La revelación llegó en un mensaje enviado al periodista Javier Díaz, de Univisión, donde la hermana denuncia que un familiar que pudo verlo recientemente quedó devastado. Le dijo que Alejandro “apenas se sostiene en pie y no articula frases coherentes”, signos que para ella no dejan dudas: ha sido destruido física y mentalmente. Lo que describe recuerda más a los métodos de “reeducación” de las dictaduras más feroces que a un sistema judicial.
María Victoria confesó que hasta hace pocas semanas vivía engañada, convencida de que su hermano estaba bien, protegido y alimentado en una casa de seguridad del propio Ministerio del Interior. Admitió que creyó que todo era “un circo”. Pero ahora dice haber despertado abruptamente a la realidad: Gil lleva casi dos años de torturas en Guanajay, convertido —según sus palabras— en “un despojo humano”, comparable a alguien que hubiera pasado por una lobotomía.
La información le llegó a través de la hija del propio Alejandro Gil, quien lo puede ver apenas 15 minutos cada 15 días, en encuentros fríos y controlados donde el exministro prácticamente no habla. Según relató, la joven lo encuentra cada vez más destruido, más desorientado, más apagado. Todo esto apunta a un deterioro brutal que coincide con los peores testimonios sobre las prisiones cubanas, especialmente cuando se trata de casos que el régimen califica como “seguridad del Estado”.
Para María Victoria, la situación se ha convertido en una pesadilla. Dice sentirse “demasiado mal” y demasiado triste. Y aunque reconoce que su relación con Alejandro se había vuelto distante con los años, insiste en que “nadie merece esto”. Mucho menos un hombre que formó parte de la cúpula que durante décadas defendió al sistema que ahora lo aplasta sin miramiento alguno.
El juicio contra Gil —uno de los procesos más herméticos de los últimos tiempos— concluyó este jueves tras dos días celebrados completamente a puertas cerradas, sin prensa independiente, sin observadores y con la presencia limitada de unos pocos familiares. Todo bajo un aparato de seguridad desproporcionado, como ocurre cada vez que el régimen quiere esconder lo que realmente sucede.

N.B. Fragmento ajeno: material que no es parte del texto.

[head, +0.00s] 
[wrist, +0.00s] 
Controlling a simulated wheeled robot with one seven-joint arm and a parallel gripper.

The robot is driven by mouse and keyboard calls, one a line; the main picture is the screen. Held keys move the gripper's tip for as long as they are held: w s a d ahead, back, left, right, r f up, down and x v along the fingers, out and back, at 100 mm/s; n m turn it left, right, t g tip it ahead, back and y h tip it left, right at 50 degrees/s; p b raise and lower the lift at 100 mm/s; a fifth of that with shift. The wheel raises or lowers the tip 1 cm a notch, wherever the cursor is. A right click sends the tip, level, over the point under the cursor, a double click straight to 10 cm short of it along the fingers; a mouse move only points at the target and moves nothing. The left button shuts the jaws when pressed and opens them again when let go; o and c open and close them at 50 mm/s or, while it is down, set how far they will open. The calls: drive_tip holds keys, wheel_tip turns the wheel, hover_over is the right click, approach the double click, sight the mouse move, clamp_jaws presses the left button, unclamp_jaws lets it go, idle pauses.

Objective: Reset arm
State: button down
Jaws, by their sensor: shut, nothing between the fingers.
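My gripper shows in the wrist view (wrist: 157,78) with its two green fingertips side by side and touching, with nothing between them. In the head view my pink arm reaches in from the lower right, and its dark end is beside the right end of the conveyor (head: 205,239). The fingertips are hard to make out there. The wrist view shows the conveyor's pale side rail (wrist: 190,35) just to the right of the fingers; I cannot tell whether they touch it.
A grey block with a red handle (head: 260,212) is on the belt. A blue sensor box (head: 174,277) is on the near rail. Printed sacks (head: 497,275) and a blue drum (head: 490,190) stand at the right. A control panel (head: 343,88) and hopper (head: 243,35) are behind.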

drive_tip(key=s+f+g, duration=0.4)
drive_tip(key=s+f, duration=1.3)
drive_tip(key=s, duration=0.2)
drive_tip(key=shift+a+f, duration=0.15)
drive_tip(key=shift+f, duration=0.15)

A Gil se le imputan delitos de espionaje, malversación, lavado de dinero, evasión fiscal, tráfico de influencias y un largo expediente marcado por el sello típico del Ministerio del Interior. Pero el sistema no ha mostrado una sola prueba ante la opinión pública. Ni una. Solo silencio, propaganda y un juicio bajo total opacidad. El proceso quedó “concluso para sentencia”, lo que en el lenguaje del régimen significa que la condena ya está decidida.
Mientras tanto, la imagen que describen sus familiares —un hombre que ya no puede sostener una conversación, que apenas se mantiene en pie, que parece desconectado de la realidad— pinta el retrato de un calvario que, de confirmarse, quedará como uno de los episodios más oscuros de la élite cubana caída en desgracia.
Lo que está ocurriendo con Alejandro Gil es una muestra más de cómo funciona un sistema que no tiene límites cuando se trata de castigar, someter o triturar a quien ya no le sirve. Incluso si alguna vez fue uno de sus propios ministros estrella.